A soldier, not the executioner mentioned in this story, prepares to shoot a man convicted of raping and murdering an 11-year-old in front of a prison in Sanaa, Yemen, on July 6, 2009

With a toothless grin Saleh Shamsadeen sits in the prison governor’s office, right beside the family of an inmate sentenced to death. Clasping his aging AK-47 rifle, he jokes that their lawyer is trying to take his next customer away from him. As one of Yemen’s executioners, Shamsadeen, 65, has shot dead at least 300 people on behalf of the state in a 12-year career in one of the country’s provincial prisons, far from the more congested urban penitentiaries. That number suggests far more people are being executed than is officially acknowledged.

In figures released on Wednesday, Amnesty International welcomed a downward trend in countries carrying out the death penalty, including Yemen. But the country — with at least 28 executions recorded in 2012 — ranks sixth in the world behind China, Iran, Iraq, Saudi Arabia and the U.S., according to the annual report.

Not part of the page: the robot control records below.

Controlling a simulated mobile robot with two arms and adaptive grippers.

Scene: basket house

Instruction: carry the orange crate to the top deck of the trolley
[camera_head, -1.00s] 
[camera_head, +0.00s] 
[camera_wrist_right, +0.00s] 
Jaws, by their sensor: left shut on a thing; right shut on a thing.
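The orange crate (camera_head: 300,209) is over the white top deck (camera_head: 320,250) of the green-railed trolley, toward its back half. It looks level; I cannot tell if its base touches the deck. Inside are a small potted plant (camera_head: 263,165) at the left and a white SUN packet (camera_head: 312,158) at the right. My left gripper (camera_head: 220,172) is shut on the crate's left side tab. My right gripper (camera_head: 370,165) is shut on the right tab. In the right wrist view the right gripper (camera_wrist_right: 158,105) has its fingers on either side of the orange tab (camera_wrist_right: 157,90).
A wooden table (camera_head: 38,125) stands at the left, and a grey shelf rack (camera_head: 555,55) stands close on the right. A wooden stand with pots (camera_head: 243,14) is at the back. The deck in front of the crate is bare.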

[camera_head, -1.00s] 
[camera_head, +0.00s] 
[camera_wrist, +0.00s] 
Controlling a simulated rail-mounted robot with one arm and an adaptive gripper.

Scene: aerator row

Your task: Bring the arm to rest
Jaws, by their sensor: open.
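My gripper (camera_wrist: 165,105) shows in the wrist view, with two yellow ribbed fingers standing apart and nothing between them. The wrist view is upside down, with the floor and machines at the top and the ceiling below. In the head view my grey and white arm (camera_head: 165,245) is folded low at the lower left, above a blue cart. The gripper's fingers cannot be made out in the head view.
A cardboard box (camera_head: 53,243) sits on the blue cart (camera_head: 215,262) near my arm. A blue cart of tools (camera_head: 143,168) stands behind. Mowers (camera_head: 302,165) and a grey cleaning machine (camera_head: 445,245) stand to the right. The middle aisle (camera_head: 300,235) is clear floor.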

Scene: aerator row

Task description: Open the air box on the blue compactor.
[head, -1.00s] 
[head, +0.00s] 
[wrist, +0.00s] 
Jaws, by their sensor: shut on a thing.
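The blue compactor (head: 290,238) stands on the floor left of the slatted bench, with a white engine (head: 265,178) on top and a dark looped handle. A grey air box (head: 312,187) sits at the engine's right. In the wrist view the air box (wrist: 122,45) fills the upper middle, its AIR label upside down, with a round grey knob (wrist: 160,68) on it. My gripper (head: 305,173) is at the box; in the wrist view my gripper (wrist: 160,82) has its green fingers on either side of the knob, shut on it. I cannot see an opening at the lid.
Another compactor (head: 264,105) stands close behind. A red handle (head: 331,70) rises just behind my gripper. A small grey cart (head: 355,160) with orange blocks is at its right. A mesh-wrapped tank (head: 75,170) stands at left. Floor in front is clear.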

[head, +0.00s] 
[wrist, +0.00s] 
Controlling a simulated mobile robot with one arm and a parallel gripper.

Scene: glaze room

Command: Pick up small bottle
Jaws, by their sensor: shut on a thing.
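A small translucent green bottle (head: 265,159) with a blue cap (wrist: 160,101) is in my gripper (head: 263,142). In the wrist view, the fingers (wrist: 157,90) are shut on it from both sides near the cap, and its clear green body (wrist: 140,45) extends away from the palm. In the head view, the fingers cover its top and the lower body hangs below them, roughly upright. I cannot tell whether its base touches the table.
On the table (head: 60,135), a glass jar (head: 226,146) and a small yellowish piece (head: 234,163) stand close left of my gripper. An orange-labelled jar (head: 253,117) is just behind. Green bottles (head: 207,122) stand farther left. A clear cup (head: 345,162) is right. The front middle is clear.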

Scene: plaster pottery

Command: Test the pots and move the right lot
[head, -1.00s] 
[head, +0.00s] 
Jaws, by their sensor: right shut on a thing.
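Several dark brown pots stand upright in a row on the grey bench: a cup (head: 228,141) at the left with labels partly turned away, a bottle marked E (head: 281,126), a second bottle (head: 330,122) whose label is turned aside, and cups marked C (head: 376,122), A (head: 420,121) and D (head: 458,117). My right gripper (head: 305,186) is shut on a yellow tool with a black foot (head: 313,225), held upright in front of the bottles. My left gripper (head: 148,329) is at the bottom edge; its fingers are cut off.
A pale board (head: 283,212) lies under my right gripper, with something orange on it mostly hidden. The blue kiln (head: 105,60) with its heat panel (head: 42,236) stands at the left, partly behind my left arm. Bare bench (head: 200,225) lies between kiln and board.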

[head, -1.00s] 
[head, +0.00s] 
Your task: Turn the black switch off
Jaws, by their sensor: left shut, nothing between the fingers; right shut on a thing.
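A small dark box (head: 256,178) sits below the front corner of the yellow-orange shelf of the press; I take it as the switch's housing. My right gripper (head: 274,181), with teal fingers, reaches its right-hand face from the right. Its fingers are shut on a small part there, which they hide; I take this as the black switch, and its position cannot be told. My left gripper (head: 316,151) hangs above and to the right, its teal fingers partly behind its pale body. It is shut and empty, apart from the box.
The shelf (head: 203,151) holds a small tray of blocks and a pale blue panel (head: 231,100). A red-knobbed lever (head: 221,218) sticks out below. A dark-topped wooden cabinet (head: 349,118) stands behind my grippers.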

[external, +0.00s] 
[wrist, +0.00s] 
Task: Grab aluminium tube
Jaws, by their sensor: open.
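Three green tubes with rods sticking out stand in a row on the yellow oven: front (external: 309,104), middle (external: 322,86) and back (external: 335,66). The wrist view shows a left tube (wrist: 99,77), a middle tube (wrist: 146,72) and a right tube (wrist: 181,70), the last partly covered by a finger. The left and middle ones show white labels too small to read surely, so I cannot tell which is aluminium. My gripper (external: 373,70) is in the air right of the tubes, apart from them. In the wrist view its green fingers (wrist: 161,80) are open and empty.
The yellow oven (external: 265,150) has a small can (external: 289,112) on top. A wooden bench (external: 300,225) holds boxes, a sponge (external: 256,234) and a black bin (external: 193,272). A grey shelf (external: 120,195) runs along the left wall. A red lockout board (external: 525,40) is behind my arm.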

Executions at the prison in Ibb, Yemen’s fifth largest city, take place between 9 a.m. and 10 a.m. The prisoner lies facedown on a blue tarpaulin. A doctor with a stethoscope locates the heart through the condemned man’s back and marks it with a large dot surrounded by a circle in red pen. The verdict is then read out. A brief pause ensues to allow the family of the person wronged — most likely killed — by the prisoner to decide if they are going to forgive the prisoner. If so, the proceedings will come to a halt. Shamsadeen says, in that event, he swings his gun to the sky and fires off the bullets in celebration.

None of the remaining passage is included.